Bergen ist nett, aber voller Touristen. Eine alte Hansestadt, die seit über 700 Jahren Handel treibt.

Hanseatisch, könnte auch in Hamburg oder Stralsund stehen das Haus.

Und wir finden Jacobs Straße – Jacobsfjorden.

Wie gesagt – leider zu viele Touristen. Wir sind natürlich auch Touristen. 

Aber schön ist das nicht. Apropos nicht schön. Es gibt auch das andere Bergen.

Abseits der Touristenpfade.

Auf dem Bus vorne steht übrigens „Vision of Scandinavia“. Bitte nicht … 
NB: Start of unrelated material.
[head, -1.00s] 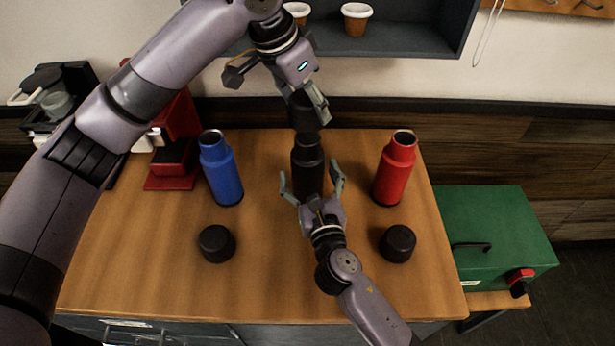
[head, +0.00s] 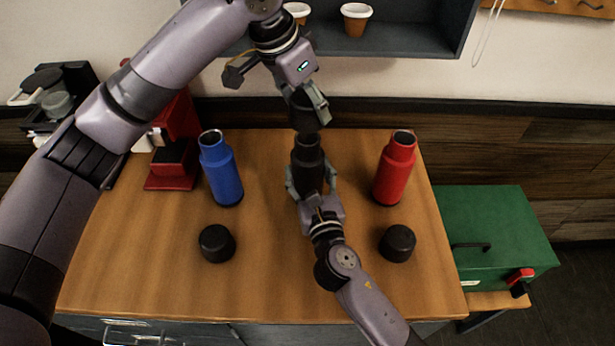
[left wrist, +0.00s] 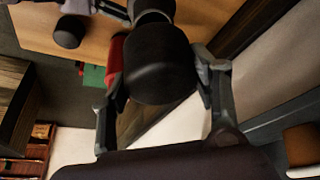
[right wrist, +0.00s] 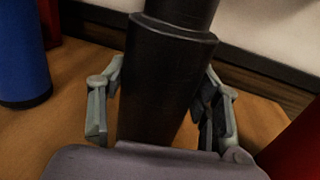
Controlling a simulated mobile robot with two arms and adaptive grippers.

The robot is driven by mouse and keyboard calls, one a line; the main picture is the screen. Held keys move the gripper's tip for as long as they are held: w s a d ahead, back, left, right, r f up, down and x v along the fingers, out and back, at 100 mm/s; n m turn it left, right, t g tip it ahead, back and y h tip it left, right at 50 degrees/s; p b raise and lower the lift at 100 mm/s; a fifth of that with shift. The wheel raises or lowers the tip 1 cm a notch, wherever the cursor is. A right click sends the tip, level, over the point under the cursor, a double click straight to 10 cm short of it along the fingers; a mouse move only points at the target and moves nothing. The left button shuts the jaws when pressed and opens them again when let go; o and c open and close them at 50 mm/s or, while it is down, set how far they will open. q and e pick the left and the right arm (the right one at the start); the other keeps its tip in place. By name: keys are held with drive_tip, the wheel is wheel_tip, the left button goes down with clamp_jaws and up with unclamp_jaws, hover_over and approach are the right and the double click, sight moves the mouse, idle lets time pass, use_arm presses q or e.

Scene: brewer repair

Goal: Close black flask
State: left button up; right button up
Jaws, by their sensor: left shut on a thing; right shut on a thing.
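The black flask (head: 308,165) stands upright mid-table between the blue and red flasks. My right gripper (head: 311,185) is shut around its body from the front; in the right wrist view the fingers flank the flask (right wrist: 160,80). My left gripper (head: 310,104) is shut on a black cap (head: 306,121) directly above the flask's mouth. The cap (left wrist: 160,62) fills the middle of the left wrist view, with the flask's top partly hidden behind it. In the head view the cap looks just above the neck; contact is hard to tell.
A blue flask (head: 222,172) and a red flask (head: 395,170) stand open on the wooden table (head: 270,290). Two loose black caps lie in front, left (head: 217,243) and right (head: 397,243). A red machine (head: 173,165) is back left, a green box (head: 495,235) right.

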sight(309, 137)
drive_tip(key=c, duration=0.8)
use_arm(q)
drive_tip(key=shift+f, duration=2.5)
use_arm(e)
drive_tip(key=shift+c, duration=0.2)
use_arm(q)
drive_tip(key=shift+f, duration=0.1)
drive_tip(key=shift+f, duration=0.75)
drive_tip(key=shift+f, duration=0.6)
Jacob schlägt ein äthiopisches Restaurant vor. Ich habe noch nie äthiopisch gegessen, also ziehen wir kurz nach 17 Uhr ins Horn of Africa ein. Gelegen in einer der „Vision of …“ Straßen, von außen unscheinbar. Aber innen eine Entdeckung. Ein ausgesucht freundlicher Bedienerich, der gut deutsch spricht – hat eine Zeit dort gelebt – nimmt die Bestellung auf. Einmal eine Platte für zwei mit allem. Und so sieht sie dann aus.

Es sieht lecker aus, es duftet lecker, es schmeckt phantastisch. Hier gehen wir wieder her – wenn wir dereinst wieder in Bergen sein werden.

Frohgemut und gestärkt gehen wir zurück zum Bahnhof, umziehen, Gepäck auf die Bikes und los Richtung Hardangervidda. Kaum sitzen wir auf den Krädern, fängt es an zu regnen … aber nicht schlimm, nur ein leichter Sprühregen, der bald vorbei geht.

Wir fahen eine alte Bekannte, die E39, um bald auf die E16 Richtung Oslo zu drehen. Wieder überall Geschwindigkeitsbegrenzungen und Baustellen. Und ein Abschnitt, der aus schlecht beleuchteten, äußerst kurvenreichen Tunneln besteht. Das Fahren ist höllisch anstrengend, teilweise gefährlich. Wir sind froh, als wir endlich die E16 verlassen dürfen und auf die 7 fahren. Die führt nördlich der Hardangervidda Richtung Osten, letztlich Richtung Oslo.

Nach insgesamt 115 km erreichen wir unser heutiges Domizil, die Solbakken Farm. Sehr nett. 

Morgen fahren wir den letzten Abschnitt in Skandinavien. Wie schnell die Zeit vergeht.